Entries supplied
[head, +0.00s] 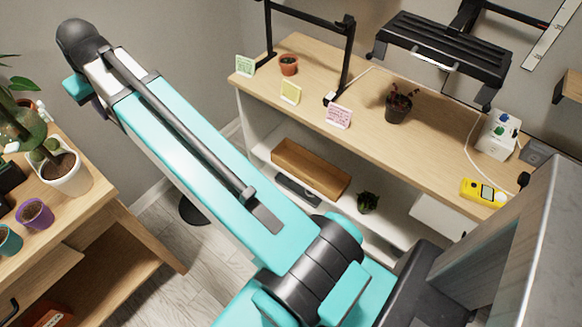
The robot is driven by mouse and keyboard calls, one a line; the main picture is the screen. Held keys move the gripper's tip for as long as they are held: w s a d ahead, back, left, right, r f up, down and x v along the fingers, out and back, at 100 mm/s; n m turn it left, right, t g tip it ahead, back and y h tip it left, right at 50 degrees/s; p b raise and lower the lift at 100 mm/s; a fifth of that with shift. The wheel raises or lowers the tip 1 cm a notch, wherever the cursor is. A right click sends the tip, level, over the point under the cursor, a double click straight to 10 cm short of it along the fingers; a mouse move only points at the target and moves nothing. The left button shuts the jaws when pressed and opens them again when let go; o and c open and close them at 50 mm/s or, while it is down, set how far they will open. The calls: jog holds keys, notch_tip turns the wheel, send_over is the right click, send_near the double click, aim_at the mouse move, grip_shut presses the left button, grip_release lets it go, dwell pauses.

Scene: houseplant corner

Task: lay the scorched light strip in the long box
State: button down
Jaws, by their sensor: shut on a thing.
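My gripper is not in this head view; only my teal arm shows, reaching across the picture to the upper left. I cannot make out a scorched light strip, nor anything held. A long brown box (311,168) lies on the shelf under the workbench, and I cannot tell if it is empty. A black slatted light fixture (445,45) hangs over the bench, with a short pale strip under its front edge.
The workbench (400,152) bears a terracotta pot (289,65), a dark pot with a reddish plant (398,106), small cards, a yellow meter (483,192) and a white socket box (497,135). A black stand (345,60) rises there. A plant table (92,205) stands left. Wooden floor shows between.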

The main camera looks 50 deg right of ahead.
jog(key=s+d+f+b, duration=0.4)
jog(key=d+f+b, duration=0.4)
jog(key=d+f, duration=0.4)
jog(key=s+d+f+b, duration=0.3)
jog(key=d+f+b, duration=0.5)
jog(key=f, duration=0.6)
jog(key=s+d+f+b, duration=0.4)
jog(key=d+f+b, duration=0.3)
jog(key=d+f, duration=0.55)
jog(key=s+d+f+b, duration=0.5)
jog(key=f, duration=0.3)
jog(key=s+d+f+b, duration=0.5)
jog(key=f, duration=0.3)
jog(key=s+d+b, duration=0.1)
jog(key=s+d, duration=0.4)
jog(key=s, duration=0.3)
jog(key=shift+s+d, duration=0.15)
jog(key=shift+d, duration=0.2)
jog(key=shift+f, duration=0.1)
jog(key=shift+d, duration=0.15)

--

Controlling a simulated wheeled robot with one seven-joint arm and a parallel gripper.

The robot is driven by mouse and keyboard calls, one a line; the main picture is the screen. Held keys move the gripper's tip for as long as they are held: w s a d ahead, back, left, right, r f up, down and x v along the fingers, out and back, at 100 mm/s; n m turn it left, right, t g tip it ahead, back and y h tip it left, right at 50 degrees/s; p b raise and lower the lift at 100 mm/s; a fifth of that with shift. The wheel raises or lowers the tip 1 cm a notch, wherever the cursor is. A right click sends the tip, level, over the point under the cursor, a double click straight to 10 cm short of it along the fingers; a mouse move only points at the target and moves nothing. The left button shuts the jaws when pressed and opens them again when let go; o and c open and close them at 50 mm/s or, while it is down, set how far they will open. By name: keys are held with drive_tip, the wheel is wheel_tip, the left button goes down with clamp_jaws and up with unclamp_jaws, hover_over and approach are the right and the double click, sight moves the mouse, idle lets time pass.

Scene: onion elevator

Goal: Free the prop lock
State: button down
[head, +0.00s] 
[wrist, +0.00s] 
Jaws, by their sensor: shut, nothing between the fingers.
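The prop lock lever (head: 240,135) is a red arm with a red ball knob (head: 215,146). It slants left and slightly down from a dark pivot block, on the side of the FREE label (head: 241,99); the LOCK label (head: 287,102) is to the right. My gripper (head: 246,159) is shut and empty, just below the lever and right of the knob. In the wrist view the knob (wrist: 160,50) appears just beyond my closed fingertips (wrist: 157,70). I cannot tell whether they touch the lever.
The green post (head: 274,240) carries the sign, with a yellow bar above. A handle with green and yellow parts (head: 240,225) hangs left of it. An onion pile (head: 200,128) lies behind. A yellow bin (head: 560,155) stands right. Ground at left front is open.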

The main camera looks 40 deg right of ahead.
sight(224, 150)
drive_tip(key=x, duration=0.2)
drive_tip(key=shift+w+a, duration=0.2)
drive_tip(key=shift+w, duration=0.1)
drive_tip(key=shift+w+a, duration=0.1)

Exercise
Search the records for the string "Scene" and return every line in which it occurs.

Reply
Scene: houseplant corner
Scene: onion elevator

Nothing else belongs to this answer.